TBILISI -- Some 3,000 members of the Georgian political party founded by Mikheil Saakashvili have demonstrated in Tbilisi, warning against the former president's extradition from Ukraine.
The demonstrators said their December 6 rally was a signal to the authorities that mass protests will be held if Saakashvili is extradited and arrested in Georgia.
It came as Saakashvili, now an opposition leader in Ukraine, faced a deadline to turn himself in to face criminal charges in Kyiv after being detained on December 5 but sprung from custody by supporters amid dramatic protests a few hours later.
Speaking at a protest camp near the Ukrainian parliament on December 6, Saakashvili said he would not turn himself in.
The Ukrainian charges are unrelated to those Saakashvili faces in Georgia, but members of the opposition United National Movement said at the rally in Tbilisi that they believe he might be extradited.
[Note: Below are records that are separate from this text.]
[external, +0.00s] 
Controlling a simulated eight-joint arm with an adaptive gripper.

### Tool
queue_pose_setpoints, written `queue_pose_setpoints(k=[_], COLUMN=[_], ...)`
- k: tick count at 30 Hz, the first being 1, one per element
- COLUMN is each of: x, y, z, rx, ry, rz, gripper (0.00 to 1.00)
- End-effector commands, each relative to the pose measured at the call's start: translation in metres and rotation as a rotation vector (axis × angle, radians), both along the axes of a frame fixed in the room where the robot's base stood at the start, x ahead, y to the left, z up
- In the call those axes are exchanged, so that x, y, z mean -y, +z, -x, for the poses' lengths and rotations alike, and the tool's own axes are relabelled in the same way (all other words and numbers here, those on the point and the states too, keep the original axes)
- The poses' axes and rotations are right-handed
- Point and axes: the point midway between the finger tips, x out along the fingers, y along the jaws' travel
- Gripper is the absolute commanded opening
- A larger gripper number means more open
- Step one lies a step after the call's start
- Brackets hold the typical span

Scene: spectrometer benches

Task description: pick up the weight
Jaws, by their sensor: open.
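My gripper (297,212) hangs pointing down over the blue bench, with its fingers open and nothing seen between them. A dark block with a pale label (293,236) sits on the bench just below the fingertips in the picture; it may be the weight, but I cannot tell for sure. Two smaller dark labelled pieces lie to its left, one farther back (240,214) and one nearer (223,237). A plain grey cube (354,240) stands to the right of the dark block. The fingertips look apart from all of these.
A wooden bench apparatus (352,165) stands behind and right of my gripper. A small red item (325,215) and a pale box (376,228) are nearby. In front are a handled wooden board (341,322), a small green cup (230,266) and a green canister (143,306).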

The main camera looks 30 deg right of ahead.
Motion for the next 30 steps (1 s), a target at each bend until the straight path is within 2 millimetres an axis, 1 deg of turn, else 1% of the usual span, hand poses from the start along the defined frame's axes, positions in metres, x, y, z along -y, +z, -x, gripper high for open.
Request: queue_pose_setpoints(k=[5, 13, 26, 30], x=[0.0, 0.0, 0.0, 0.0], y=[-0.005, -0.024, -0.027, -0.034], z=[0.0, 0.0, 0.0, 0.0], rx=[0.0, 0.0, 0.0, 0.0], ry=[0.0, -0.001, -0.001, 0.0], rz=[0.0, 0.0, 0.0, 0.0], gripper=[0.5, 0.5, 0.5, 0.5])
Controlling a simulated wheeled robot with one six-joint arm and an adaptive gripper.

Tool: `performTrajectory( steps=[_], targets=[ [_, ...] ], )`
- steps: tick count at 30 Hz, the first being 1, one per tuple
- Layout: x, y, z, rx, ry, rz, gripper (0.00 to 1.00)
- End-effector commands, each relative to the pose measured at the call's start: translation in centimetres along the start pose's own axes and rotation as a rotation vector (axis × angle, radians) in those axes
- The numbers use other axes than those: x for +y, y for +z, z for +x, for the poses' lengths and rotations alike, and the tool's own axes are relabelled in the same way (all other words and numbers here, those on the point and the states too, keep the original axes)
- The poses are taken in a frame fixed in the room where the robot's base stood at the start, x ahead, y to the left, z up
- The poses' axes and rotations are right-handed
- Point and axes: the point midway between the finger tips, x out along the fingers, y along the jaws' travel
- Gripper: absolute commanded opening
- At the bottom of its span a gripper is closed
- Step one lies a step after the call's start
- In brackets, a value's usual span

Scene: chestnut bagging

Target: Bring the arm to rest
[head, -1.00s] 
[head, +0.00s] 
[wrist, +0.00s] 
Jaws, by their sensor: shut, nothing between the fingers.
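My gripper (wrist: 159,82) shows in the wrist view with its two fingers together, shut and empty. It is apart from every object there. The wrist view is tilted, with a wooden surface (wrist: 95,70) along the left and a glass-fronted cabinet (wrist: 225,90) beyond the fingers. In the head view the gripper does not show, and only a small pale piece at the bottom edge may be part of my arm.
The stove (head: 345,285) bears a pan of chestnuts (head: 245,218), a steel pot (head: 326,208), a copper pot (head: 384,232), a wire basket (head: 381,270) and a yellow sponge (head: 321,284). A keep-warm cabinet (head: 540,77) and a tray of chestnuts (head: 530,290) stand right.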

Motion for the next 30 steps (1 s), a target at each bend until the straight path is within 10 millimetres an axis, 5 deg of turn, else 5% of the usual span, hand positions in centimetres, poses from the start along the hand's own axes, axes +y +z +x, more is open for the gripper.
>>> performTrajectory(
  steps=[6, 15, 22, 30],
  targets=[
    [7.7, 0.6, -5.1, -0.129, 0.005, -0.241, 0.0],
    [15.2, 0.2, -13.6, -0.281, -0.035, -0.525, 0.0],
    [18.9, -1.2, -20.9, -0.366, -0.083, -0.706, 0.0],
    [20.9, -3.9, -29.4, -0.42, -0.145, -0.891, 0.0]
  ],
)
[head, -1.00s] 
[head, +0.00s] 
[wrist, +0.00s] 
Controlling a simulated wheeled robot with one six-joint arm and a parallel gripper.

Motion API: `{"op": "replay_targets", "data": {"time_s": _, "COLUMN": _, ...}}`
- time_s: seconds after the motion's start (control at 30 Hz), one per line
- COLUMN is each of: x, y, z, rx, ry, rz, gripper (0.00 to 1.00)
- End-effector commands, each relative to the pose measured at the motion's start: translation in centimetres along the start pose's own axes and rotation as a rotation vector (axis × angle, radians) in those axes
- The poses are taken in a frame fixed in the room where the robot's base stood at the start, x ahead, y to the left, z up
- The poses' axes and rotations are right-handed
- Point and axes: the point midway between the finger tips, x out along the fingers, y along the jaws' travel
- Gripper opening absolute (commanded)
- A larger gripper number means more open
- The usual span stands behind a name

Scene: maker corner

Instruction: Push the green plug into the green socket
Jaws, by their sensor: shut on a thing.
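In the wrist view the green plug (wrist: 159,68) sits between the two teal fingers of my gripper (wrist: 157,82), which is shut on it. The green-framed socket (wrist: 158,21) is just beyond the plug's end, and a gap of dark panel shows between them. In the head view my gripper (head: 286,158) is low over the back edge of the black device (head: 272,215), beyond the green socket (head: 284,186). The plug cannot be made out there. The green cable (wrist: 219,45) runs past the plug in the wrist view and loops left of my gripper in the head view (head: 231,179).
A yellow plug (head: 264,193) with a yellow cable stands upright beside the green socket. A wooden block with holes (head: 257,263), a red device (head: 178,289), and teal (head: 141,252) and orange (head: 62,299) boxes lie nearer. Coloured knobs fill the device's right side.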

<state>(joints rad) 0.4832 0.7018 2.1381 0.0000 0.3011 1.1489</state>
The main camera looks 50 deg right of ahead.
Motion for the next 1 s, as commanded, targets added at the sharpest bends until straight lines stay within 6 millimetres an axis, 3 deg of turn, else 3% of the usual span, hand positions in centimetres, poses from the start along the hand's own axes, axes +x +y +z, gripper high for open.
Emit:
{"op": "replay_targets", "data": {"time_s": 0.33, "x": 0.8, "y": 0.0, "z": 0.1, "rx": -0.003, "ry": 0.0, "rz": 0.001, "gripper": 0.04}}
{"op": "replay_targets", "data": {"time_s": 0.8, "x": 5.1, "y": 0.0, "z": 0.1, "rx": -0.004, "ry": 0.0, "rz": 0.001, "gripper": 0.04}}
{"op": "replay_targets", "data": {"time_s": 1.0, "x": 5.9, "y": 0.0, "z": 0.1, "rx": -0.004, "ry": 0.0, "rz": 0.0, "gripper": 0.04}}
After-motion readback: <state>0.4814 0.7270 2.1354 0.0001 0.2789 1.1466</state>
The United National Movement was ousted in 2012 parliamentary elections, and Saakashvili is wanted in Georgia for alleged involvement in the violent dispersal of protesters and a raid on a private television station during his 2004-13 presidency.
In Ukraine, Saakashvili is accused of receiving financial support from an organized criminal group with links to toppled former President Viktor Yanukovych, who lives in Russia and is being tried in absentia in Kyiv on a treason charge.
Saakashvili rejects the allegations in both countries as politically motivated.